THE FREEMASONS AND THE ILLUMINATI

As for the obscure German group known as the "Illuminati" - it was anything but a sinister group of men bent on a world-conspiracy. It was in fact nothing more than a cluster of "armchair intellectuals" more at home in their comfortable gatherings than in the streets inciting rebellion; they were more like an over-aged "athletic club" whose members could talk a good game, but nothing else. Moreover, they were anything but the leaders of the French Enlightenment, they were rather its timid followers. Indeed, they derived their name - "the Illuminati" (meaning the "enlightened ones") - from the fact that they were followers of the French Enlightenment, not its leaders. Finally, the Illuminati and the other followers of the Enlightenment were not Freemasons at all, but rather their rivals.
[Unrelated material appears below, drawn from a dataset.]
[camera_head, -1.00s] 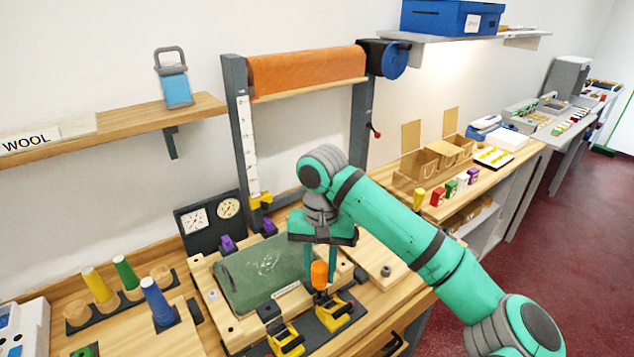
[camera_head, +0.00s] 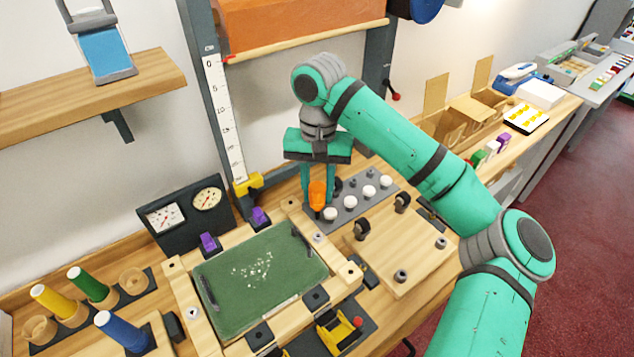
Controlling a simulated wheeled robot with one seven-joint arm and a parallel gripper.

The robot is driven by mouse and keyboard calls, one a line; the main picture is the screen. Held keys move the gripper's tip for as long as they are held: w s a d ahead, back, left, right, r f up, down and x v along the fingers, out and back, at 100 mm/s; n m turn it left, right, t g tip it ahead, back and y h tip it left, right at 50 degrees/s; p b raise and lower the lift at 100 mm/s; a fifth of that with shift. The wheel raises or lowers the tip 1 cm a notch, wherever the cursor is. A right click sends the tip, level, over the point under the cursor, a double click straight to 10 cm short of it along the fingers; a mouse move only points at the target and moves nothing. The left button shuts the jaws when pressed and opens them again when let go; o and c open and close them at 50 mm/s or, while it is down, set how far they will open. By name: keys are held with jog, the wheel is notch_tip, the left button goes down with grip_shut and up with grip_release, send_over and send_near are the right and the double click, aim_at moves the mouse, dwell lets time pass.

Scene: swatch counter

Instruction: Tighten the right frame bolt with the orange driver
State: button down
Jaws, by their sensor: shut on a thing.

The Freemasons were the sworn enemies of the French Enlightenment and were (insofar as the French were concerned) originally Catholic and Monarchists who fought against the Revolution. Indeed, King Louis XVI and his brothers were all Freemasons. Rather than profiting from the Revolution, the Freemasons suffered greatly from its excesses under the Terror which the Revolution unleashed. The Freemasons were hunted down mercilessly and guillotined by the hundreds by the Jacobins. Furthermore, the charge that the Illuminati involved itself in witchcraft is so absurd that it fairly boggles the mind; these men were men who prided themselves on being men of science and rationalism; they everywhere denounced the "medieval" concept of witchcraft as being superstitious. Finally, the thought that half a million Frenchmen would ever under any circumstances "blindly" follow a small group of Germans (Bavarians) is so ridiculous that it is dizzying in its stupidity.